Given request. Within the data below, state how many lines contain the string "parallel". Provide the number only.

[Lines of data]
★ ★ ★ ★
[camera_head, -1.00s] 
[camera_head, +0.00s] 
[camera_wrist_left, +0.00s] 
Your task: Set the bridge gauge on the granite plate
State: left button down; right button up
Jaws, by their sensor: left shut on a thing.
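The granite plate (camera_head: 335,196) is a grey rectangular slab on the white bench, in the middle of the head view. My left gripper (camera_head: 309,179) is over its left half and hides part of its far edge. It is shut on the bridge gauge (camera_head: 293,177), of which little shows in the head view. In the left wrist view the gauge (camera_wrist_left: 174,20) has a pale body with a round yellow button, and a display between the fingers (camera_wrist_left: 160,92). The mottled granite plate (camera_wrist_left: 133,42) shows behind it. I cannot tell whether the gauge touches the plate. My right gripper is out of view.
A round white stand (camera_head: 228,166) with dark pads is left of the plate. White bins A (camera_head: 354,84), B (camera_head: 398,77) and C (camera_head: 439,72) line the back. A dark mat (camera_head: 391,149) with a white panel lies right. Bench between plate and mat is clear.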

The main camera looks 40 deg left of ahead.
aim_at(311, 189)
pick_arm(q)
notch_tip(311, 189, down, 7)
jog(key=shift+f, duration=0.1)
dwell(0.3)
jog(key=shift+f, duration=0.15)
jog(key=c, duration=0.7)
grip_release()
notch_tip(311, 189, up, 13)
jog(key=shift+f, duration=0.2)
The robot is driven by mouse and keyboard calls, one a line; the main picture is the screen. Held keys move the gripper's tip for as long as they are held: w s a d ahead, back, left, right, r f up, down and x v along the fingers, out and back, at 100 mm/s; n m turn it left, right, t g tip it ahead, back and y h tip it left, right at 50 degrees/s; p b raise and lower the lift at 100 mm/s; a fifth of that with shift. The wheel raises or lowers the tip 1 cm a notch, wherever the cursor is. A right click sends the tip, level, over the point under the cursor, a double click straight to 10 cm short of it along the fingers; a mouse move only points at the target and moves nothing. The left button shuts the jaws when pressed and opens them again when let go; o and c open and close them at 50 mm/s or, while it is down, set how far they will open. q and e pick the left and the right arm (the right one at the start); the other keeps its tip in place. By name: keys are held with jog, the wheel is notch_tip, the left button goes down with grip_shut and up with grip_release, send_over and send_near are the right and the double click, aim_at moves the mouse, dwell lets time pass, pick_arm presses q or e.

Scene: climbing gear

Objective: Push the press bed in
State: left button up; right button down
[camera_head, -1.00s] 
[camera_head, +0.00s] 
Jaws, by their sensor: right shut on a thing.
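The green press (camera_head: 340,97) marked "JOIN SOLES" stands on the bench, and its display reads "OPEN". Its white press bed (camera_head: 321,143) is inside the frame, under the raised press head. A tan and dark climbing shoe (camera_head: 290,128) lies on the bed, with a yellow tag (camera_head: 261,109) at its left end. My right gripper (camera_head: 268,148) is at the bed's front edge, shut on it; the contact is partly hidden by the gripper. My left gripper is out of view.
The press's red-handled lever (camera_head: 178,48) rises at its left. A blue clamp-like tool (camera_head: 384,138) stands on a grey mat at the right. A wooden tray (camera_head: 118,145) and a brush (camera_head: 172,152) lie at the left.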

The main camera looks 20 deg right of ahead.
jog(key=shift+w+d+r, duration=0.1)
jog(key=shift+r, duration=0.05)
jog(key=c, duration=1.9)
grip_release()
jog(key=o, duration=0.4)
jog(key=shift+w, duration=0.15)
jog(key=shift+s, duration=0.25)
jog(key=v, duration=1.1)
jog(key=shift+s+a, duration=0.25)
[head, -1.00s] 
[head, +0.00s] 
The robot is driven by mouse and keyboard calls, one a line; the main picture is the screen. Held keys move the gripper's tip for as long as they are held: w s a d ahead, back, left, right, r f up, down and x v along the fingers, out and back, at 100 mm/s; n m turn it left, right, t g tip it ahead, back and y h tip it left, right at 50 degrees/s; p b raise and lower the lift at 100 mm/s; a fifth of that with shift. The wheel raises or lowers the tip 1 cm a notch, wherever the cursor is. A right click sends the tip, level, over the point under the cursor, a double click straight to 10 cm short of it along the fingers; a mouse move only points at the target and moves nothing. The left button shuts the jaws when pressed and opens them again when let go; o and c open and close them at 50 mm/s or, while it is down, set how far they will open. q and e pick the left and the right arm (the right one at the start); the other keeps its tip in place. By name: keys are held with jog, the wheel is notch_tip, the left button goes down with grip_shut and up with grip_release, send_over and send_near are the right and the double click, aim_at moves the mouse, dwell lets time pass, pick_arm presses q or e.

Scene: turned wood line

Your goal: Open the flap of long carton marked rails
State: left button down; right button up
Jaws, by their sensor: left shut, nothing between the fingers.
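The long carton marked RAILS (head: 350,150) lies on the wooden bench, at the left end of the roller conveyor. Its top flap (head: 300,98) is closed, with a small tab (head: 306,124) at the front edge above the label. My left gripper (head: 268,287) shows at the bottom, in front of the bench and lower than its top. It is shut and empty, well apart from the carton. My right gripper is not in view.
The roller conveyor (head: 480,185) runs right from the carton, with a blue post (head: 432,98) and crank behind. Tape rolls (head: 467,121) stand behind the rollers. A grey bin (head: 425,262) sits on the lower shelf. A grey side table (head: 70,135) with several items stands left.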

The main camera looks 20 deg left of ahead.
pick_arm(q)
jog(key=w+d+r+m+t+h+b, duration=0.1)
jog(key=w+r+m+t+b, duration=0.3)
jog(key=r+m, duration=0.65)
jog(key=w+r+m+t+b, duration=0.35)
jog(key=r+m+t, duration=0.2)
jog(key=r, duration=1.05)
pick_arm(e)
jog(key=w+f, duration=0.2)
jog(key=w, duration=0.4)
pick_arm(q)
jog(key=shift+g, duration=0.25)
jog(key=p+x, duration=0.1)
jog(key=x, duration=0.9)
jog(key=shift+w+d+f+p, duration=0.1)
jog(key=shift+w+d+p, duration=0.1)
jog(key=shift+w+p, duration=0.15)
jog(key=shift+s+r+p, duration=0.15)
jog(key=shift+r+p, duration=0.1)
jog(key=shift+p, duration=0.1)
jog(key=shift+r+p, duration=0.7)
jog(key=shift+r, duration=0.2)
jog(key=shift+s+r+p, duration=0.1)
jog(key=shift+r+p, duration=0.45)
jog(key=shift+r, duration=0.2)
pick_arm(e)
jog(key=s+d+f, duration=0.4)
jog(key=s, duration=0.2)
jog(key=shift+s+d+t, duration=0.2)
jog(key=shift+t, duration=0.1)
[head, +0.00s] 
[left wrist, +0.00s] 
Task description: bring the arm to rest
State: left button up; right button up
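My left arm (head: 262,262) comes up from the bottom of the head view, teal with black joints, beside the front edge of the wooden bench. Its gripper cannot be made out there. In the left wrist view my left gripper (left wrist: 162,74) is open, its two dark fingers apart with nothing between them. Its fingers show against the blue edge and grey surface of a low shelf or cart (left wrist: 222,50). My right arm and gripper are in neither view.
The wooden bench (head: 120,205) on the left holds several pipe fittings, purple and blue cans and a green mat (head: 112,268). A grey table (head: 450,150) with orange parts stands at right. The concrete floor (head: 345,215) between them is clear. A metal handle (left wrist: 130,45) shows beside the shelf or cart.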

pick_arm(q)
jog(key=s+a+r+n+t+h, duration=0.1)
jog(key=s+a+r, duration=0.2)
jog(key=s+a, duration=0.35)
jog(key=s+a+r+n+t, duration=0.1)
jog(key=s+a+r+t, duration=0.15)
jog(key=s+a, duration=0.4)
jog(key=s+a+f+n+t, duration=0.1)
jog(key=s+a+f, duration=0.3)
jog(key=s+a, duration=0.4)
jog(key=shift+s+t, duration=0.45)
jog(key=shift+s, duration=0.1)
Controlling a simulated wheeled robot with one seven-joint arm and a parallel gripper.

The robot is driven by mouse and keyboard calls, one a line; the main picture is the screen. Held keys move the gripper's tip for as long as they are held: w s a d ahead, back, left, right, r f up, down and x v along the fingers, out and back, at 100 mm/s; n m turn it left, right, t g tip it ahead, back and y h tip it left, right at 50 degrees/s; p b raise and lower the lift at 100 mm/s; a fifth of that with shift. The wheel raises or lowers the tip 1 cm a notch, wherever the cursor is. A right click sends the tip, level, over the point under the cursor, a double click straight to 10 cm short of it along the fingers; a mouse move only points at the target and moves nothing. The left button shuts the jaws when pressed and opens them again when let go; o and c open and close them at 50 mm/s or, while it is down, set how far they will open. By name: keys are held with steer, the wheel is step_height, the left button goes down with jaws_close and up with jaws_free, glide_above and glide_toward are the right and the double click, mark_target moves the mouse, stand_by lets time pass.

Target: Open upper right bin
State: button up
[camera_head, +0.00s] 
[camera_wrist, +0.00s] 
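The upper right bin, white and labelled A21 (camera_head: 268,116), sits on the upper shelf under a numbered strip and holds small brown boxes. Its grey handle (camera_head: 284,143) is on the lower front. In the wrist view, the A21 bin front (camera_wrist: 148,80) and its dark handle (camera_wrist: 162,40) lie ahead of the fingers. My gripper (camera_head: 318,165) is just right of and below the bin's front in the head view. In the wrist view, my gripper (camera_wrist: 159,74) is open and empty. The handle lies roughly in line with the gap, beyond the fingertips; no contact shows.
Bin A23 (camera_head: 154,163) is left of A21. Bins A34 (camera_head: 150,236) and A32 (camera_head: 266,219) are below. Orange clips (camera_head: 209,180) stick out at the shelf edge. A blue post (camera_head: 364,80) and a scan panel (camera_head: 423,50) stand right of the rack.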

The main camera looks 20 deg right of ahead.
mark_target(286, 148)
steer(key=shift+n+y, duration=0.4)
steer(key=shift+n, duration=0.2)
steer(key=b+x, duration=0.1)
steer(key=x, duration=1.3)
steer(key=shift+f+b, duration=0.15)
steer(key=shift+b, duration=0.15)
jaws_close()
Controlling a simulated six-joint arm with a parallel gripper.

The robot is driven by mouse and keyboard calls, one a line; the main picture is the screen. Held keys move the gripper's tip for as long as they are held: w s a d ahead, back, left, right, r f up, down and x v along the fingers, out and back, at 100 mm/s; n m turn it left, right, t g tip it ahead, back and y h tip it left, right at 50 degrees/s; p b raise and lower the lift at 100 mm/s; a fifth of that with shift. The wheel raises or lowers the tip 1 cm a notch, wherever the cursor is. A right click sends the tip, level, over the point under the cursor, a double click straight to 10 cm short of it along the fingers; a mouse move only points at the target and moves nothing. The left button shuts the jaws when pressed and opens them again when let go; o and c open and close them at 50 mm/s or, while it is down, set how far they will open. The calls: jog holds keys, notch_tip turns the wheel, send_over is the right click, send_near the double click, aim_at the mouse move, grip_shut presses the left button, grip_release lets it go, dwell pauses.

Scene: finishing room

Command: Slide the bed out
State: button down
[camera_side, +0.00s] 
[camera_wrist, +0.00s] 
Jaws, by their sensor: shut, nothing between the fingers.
★ ★ ★ ★
Answer to the exercise. 2